A District Court judge in Illinois has granted a plaintiff’s motion for class certification as well as a motion for summary judgment in a Fair Debt Collection Practices Act case that hinged on the defendant’s inclusion of an internal notation when it identified the creditor to whom the debt was owed in a collection letter.
A copy of the ruling in the case of Tataru v. RGS Financial can be accessed by clicking here.
The plaintiff received a collection letter from the defendant, in regard to an unpaid credit card debt that was owed to the First National Bank of Omaha.

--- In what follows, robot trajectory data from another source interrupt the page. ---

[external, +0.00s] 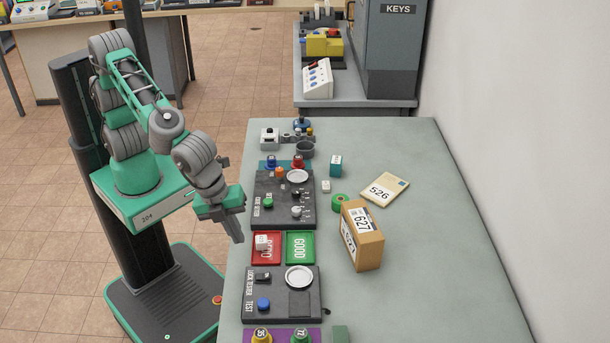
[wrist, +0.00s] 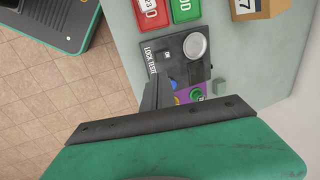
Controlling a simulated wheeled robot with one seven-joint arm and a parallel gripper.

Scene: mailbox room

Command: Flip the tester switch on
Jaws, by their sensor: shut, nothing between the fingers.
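The lock tester (external: 306,313) is a dark box on the near left part of the counter. It has a small black switch (external: 263,277) at its upper left, a blue button (external: 264,304), a round pale dish (external: 299,277) and a dark square pad. I cannot tell which way the switch is set. My gripper (external: 238,239) is shut and empty, pointing down near the counter's left edge, up and left of the switch and apart from it. In the wrist view, the fingers (wrist: 157,92) overlap the lower left of the lock tester (wrist: 184,72) and hide part of it.
A second dark tester (external: 284,215) stands farther back. Red (external: 266,258) and green (external: 300,247) trays lie between the testers; a small pale block sits in the red one. A box marked 627 (external: 368,249) stands right. The counter's right side (external: 440,260) is clear.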

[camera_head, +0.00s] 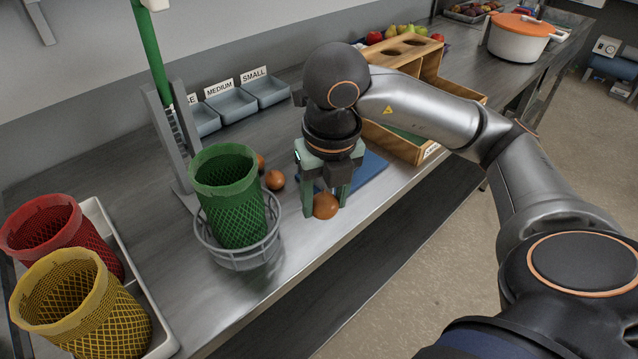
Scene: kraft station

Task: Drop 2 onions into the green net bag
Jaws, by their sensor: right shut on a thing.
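The green net bag (232,207) stands open at the top in a round grey wire holder (243,260) at the middle of the counter. My right gripper (325,204) points down to the right of the bag. It is shut on an onion (325,206), brown and round, held between its fingertips low over the counter; I cannot tell if the onion touches the counter. A second onion (274,180) lies on the counter just right of the bag. A third onion (260,162) shows behind it, partly hidden by the bag. My left gripper is not in view.
A red net basket (48,230) and a yellow one (75,300) stand in a white tray (160,335) at the left. A grey stand (172,135) with a green pole rises behind the bag. A blue mat (368,172) and wooden box (395,143) lie right of the gripper.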

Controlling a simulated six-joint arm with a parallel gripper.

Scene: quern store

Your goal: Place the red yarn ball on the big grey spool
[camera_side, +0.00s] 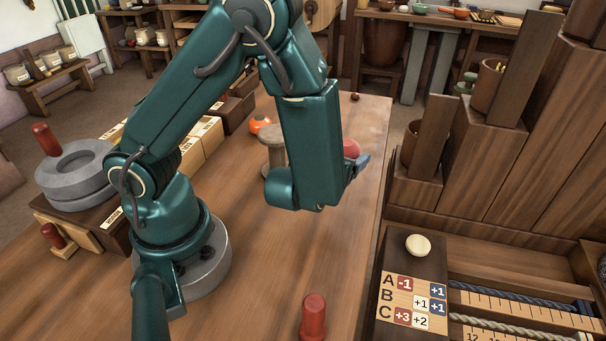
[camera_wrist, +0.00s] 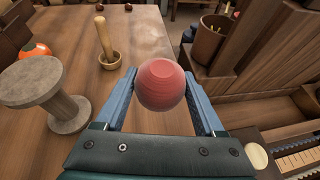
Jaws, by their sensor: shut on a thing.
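The red yarn ball (camera_wrist: 160,86) is between the two blue fingers of my gripper (camera_wrist: 161,92) in the wrist view, and my gripper is shut on it. In the side view the ball (camera_side: 351,148) shows partly behind my wrist, above the table. The big grey spool (camera_wrist: 46,95) stands upright on the table to the left of my gripper in the wrist view, with its flat top bare. In the side view the spool (camera_side: 272,138) is partly hidden behind my arm. The ball and the spool are apart.
An orange ball-like thing (camera_wrist: 35,51) lies behind the spool. A wooden mortar with a pestle (camera_wrist: 108,56) stands beyond my gripper. A red peg-like piece (camera_side: 313,316) stands at the table's front. Wooden shelving with cups (camera_side: 490,82) rises on the right. Much of the table between is clear.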

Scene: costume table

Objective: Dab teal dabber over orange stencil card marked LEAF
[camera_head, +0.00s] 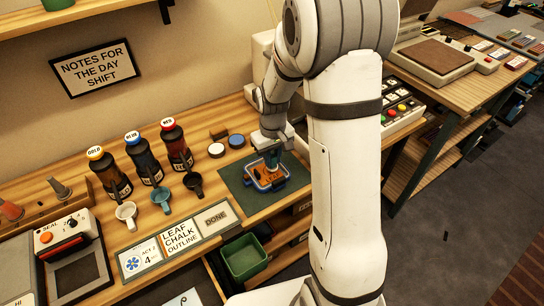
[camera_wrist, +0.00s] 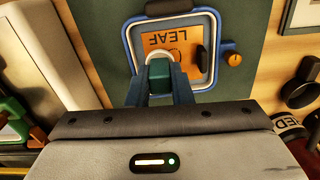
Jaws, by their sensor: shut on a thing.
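The orange stencil card marked LEAF (camera_wrist: 189,38) lies in a blue-rimmed frame (camera_wrist: 226,22) on a dark green mat (camera_wrist: 258,25). In the head view the frame (camera_head: 283,184) sits on the mat (camera_head: 236,186), partly behind my arm. My gripper (camera_wrist: 160,80) is shut on the teal dabber (camera_wrist: 160,72), which has a pale round end. The dabber is over the card's lower left part in the wrist view and covers some of it. Whether it touches the card cannot be told. My gripper (camera_head: 272,149) is above the frame in the head view.
Gold, blue and red bottles (camera_head: 145,160) stand left of the mat, with several small cups (camera_head: 160,197) before them. A sign reading LEAF CHALK OUTLINE (camera_head: 180,238) lies at the front edge. A green bin (camera_head: 245,258) is below. An orange knob (camera_wrist: 235,59) sticks out beside the frame.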

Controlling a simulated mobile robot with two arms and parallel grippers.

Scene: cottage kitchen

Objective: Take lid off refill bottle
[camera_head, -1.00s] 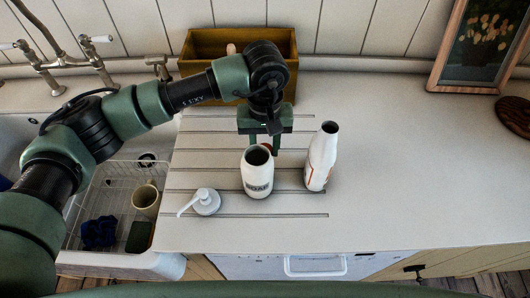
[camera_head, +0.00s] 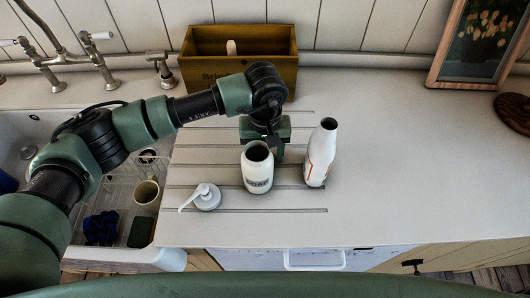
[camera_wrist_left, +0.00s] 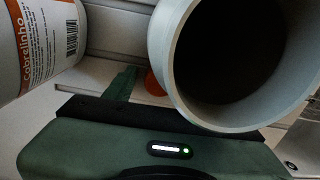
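The refill bottle (camera_head: 320,155), white with an orange label, stands upright on the grooved counter. Its top looks dark; I cannot tell whether that is a lid or an open mouth. Its label side fills the left of the left wrist view (camera_wrist_left: 42,45). My left gripper (camera_head: 268,148) is low behind the white soap bottle (camera_head: 257,172), left of the refill bottle. In the wrist view one green finger shows, apart from a small orange-red round thing (camera_wrist_left: 154,84); the other finger is hidden behind the open-mouthed soap bottle (camera_wrist_left: 180,60). My right gripper is out of view.
A white pump head (camera_head: 207,198) lies left of the soap bottle. A wooden box (camera_head: 240,73) stands at the back. The sink with a mug (camera_head: 146,192) is at the left. The counter's right half is mostly clear.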

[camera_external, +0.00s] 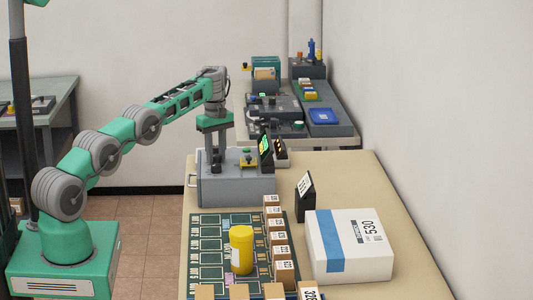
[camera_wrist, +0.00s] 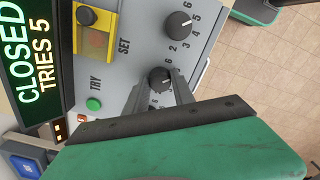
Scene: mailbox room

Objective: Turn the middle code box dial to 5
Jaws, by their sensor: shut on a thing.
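The grey code box (camera_external: 237,192) stands on the tan table in the external view. Its tilted screen (camera_wrist: 33,62) reads "CLOSED TRIES 5" in the wrist view. A dark dial (camera_wrist: 160,77) with a pale pointer mark sits between my fingertips. Another dark dial (camera_wrist: 179,24) with numbers around it is free, above it in the wrist view. My gripper (camera_external: 215,168) points down over the box and is shut on the lower visible dial. My fingers and green palm hide part of its number ring and the panel below it, so I cannot read its setting.
The panel carries a green TRY button (camera_wrist: 93,104) and a yellow-framed SET switch (camera_wrist: 95,32). A yellow cylinder (camera_external: 241,249), small cartons, and a white parcel (camera_external: 350,250) with blue tape stand in front. A bench with devices lies behind.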

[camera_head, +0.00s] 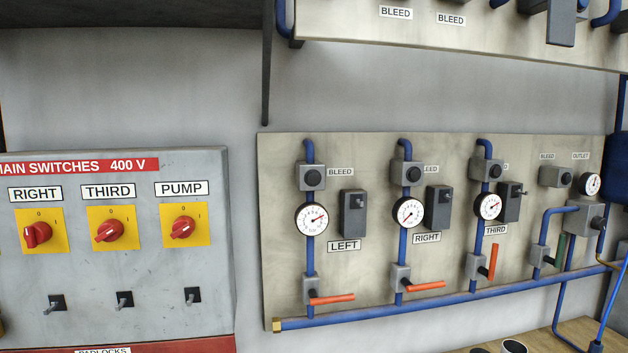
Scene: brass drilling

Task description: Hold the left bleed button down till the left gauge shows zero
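The left bleed button (313,178) is a round black button on a grey block, beside a BLEED label. The left gauge (312,219) is a white round dial below it on a blue vertical pipe. Its red needle points up and to the right; the numbers are too small to read. The LEFT label (344,246) sits to the lower right of this gauge, under a dark box with a small toggle (353,212). My gripper is not in view, and nothing touches the button.
Right gauge (408,212) and third gauge (488,206) stand further right on the panel (285,290). Orange valve handles (332,299) stick out below. A grey switch cabinet (140,255) with red knobs stands left. A shelf-like panel (345,22) overhangs above. Space before the left button looks clear.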

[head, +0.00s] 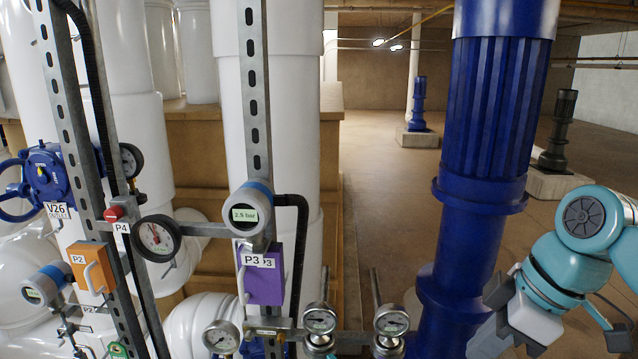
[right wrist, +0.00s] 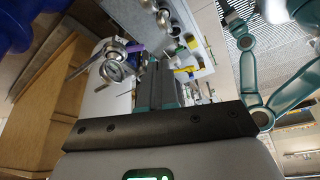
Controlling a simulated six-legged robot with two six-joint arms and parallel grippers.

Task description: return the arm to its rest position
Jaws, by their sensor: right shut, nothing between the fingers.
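My right arm (head: 575,260), teal and grey, comes in at the right edge of the head view, bent in front of the large blue pump column. Its grey wrist end points down toward the lower edge of that view; I cannot make out the fingertips there. In the right wrist view my right gripper (right wrist: 158,75) shows its two dark fingers side by side, shut with nothing between them. Another teal arm of mine (right wrist: 257,72) stands at the right of the wrist view. My left gripper does not show in the head view.
The blue pump column (head: 497,110) stands close to my right arm. Pressure gauges (head: 320,319) and a pipe rack with a purple P3 box (head: 262,275) and an orange P2 box (head: 91,267) are at the left and centre. Open floor (head: 385,195) lies behind.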

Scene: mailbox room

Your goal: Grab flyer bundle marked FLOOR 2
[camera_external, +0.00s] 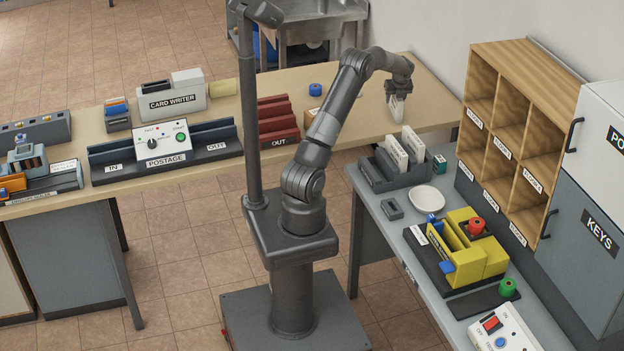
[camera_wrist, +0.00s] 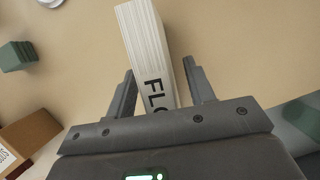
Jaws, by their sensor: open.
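My gripper (camera_external: 398,88) is over the wooden table near its right end, pointing down. In the wrist view my gripper (camera_wrist: 160,76) is open, with one dark finger on each side of a white flyer bundle (camera_wrist: 146,40). Small gaps show between fingers and bundle. Black letters "FLO" show on it; the rest of the marking is hidden by my gripper's body. In the external view this bundle (camera_external: 397,108) is upright under my gripper. Two more white bundles (camera_external: 396,152) (camera_external: 412,142) stand in a dark grey rack (camera_external: 378,174) on the grey counter; their markings are too small to read.
Wooden pigeonholes (camera_external: 505,120) stand behind the counter at the right. A red OUT tray (camera_external: 278,125) and a blue roll (camera_external: 315,89) are on the wooden table (camera_external: 345,125). In the wrist view a brown box (camera_wrist: 28,138) is lower left and a green block (camera_wrist: 17,55) upper left.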

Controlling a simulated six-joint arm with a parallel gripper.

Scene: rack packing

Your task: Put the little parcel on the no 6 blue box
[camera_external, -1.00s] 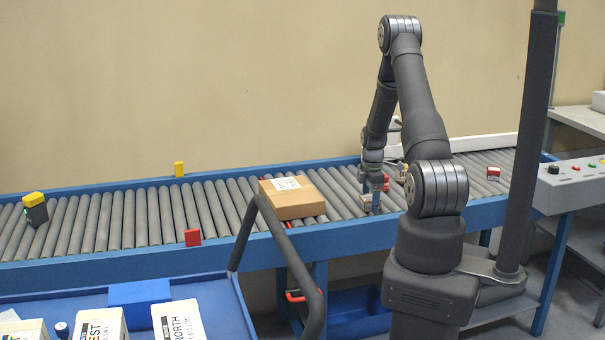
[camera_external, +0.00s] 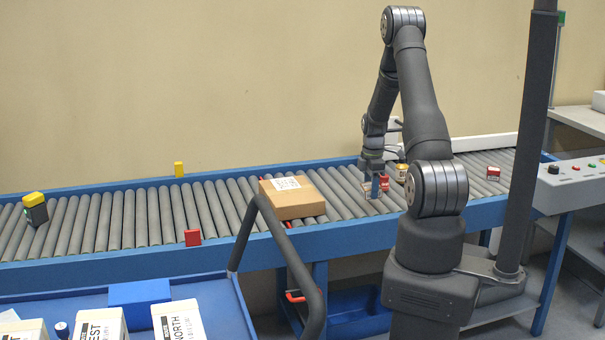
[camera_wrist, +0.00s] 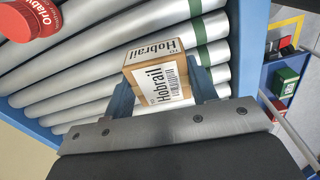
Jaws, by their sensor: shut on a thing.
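The little parcel is a small brown carton (camera_wrist: 136,77) with white "Hobrail" labels in the wrist view. My gripper (camera_wrist: 163,88) is shut on it, with one blue finger on each side. In the external view my gripper (camera_external: 374,190) is over the conveyor, right of a larger carton; the parcel is too small there to make out clearly. A blue box (camera_external: 140,292) sits at the far edge of the blue cart at lower left. No number is readable on it, so I cannot tell whether it is no 6.
A larger brown carton (camera_external: 292,199) lies on the roller conveyor (camera_external: 110,220). A red can (camera_wrist: 30,18) shows near the parcel. White labelled boxes (camera_external: 178,323) stand on the cart. A dark cart handle (camera_external: 290,260) and a dark post (camera_external: 530,140) rise in front of the conveyor.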

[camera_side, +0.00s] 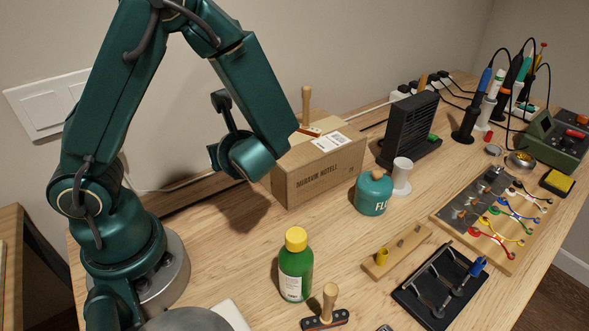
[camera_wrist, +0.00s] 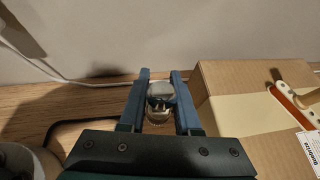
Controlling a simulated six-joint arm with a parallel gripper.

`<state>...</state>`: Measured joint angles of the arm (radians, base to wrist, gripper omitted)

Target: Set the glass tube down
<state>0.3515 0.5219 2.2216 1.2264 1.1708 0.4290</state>
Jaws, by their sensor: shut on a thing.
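In the wrist view, my gripper (camera_wrist: 159,77) is shut on a small clear-and-grey thing with a rounded top, which I take to be the glass tube (camera_wrist: 161,91). It sits upright between the two fingers, seen from above; its lower end is hidden, so I cannot tell whether it touches the bench. In the side view my wrist is left of the cardboard box, toward the wall, and my arm hides the fingers and the tube.
The cardboard box (camera_side: 319,170) stands close to the right of my gripper, with a wooden-handled tool on top. A green bottle (camera_side: 296,270) and a teal flux jar (camera_side: 372,196) stand nearer the front. Bare bench (camera_side: 235,255) lies in front of the box. A cable runs along the wall.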

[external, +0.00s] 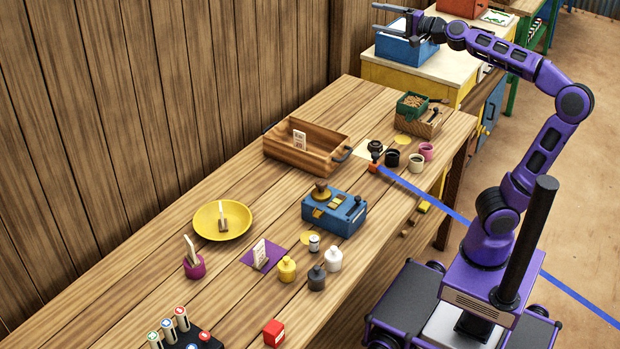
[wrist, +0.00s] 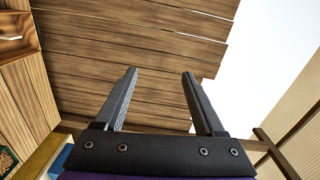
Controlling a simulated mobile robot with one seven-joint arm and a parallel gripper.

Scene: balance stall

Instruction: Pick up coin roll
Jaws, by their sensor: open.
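No item is clearly recognisable as the coin roll. A small pale cylinder with a dark top (external: 314,242) on the wooden table may be it, but it is too small to tell. It stands upright on a yellow round patch, behind small bottles. My gripper (external: 377,19) is raised at the top of the external view, far from that cylinder, above the yellow cabinet area. In the wrist view my gripper (wrist: 160,74) has its two dark fingers wide apart with nothing between them. No coin roll shows in the wrist view.
The wooden table (external: 130,284) holds a wooden tray (external: 287,158), a blue box-shaped device (external: 333,213), a yellow plate (external: 205,224), several bottles and cups, and a red block (external: 274,333). A plank wall (external: 90,110) runs behind it. A blue strip (external: 440,207) crosses to the floor.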

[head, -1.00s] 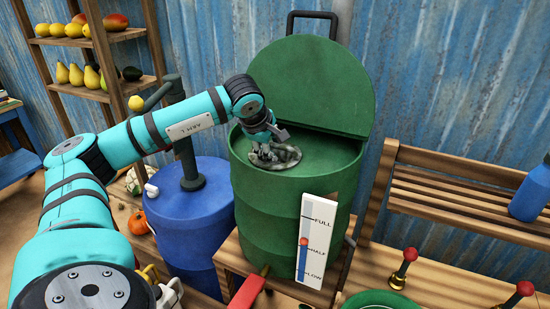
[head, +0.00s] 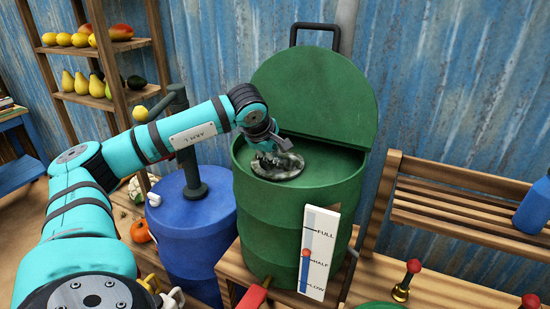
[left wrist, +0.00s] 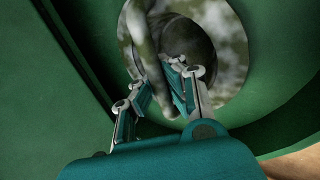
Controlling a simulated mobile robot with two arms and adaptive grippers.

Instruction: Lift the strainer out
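The strainer (head: 290,168) is a mottled grey, round piece sitting in the top of the green drum (head: 292,220). In the left wrist view the strainer (left wrist: 233,50) shows as a pale round rim with a dark hollow and a grey bar-like handle (left wrist: 150,62) across it. My left gripper (head: 272,150) is down at the strainer. In the left wrist view its fingers (left wrist: 160,95) lie on either side of the handle. I cannot tell whether they press on it. My right gripper is not in view.
The drum's half lid (head: 315,85) stands raised behind the opening. A white level gauge (head: 318,250) is on the drum's front. A blue drum (head: 190,225) stands to the left. A slatted wooden bench (head: 470,210) with a blue bottle (head: 535,208) is at right.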

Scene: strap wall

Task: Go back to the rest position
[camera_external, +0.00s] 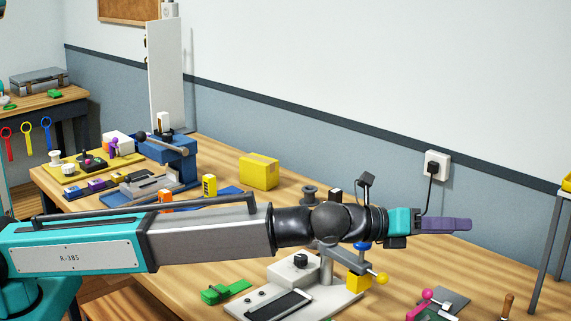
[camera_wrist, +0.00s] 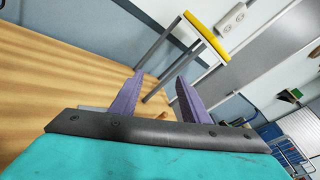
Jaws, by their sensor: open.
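My gripper (camera_external: 452,225) has purple fingers and is at the right end of my outstretched arm, above the wooden workbench (camera_external: 225,225) in the external view. In the wrist view my gripper (camera_wrist: 160,97) shows its two purple fingers spread apart with nothing between them. The gripper is open and empty. In the external view the fingers point right, in front of the wall below the white socket (camera_external: 438,163).
A grey fixture plate (camera_external: 265,300) with a post and yellow knob stands below my wrist. A yellow-topped stand (camera_wrist: 206,37) is ahead of the fingers in the wrist view.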

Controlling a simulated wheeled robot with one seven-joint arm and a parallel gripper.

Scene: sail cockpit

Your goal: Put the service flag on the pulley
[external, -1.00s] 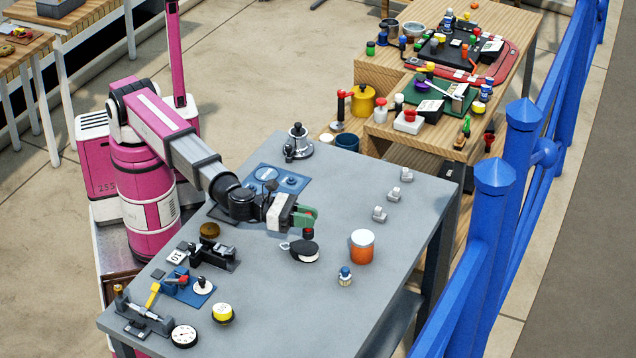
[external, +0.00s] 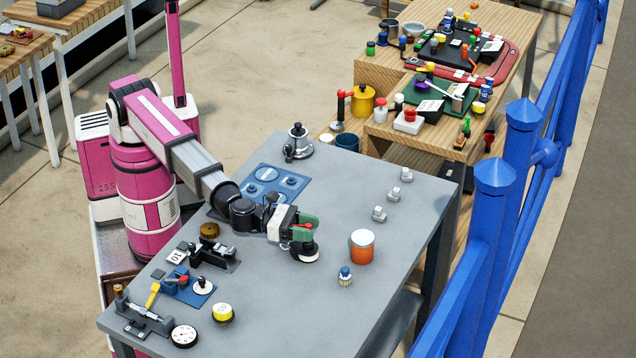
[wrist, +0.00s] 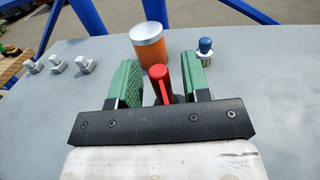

In the letter, the defendant included a table that listed certain particulars of the debt, including the name of the creditor, which it said was “FNB Omaha II.” The defendant added the “II” at the end of the name to indicate to its employees that this was the second time the account had been placed with the defendant by the creditor. The plaintiff sued, alleging the notation violated Sections 1692g(a)(2), 1t692e, and 1692e(10) of the FDCPA because the letter allegedly mis-identified the name of the creditor.
Upon conclusion of discovery, the plaintiff filed a motion for class certification, which was followed by a motion for summary judgment from the defendant. The plaintiff responded with his own motion for summary judgment.
After first dealing with the issue of whether the plaintiff had standing to sue — the defendant argued he didn’t because he did not suffer a concrete injury, but Judge John Tharp, Jr., of the District Court for the Northern District of Illinois, Eastern Division, agreed with the plaintiff’s assertion that the inclusion of the “II” at the end of the creditor name led him to suspect that the letter was fraudulent — the Court then dealt with the motion to certify the class.
Judge Tharp rejected the defendant’s attempt to invoke the arbitration clause of the original cardholder agreement between the creditor and the plaintiff, saying it should have been done sooner.
When dealing with the certification motion, Judge Tharp agreed with the defendant that the wording of the retainer agreement between the plaintiff and his counsel could create a conflict between the plaintiff and other members of the class, because the agreement held the plaintiff liable for attorney’s fees if he accepted a settlement against the advice of his lawyers, but said that amending the agreement to strike that provision would be sufficient to not overrule the certification motion.
Moving on to the cross motions for summary judgment, Judge Tharp disagreed with the defendant’s arguments that the plaintiff knew he owed FNB Omaha money, rendering the addition of the “II” to the name of the creditor as meaningless. Judge Tharp noted that including the “II” was not in and of itself a violation of the FDCPA, but the location of it in the letter was the problem.
“The FDCPA relieves consumers of the burden to guess that RGS meant they were indebted to the ‘FNB Omaha’ instead of ‘FNB Omaha II,’ and suspecting that a scam is afoot upon learning that there is no ‘First National Bank of Omaha Two’ is just as reasonable as concluding that the actual creditor must actually be FNB Omaha,” Judge Tharp ruled.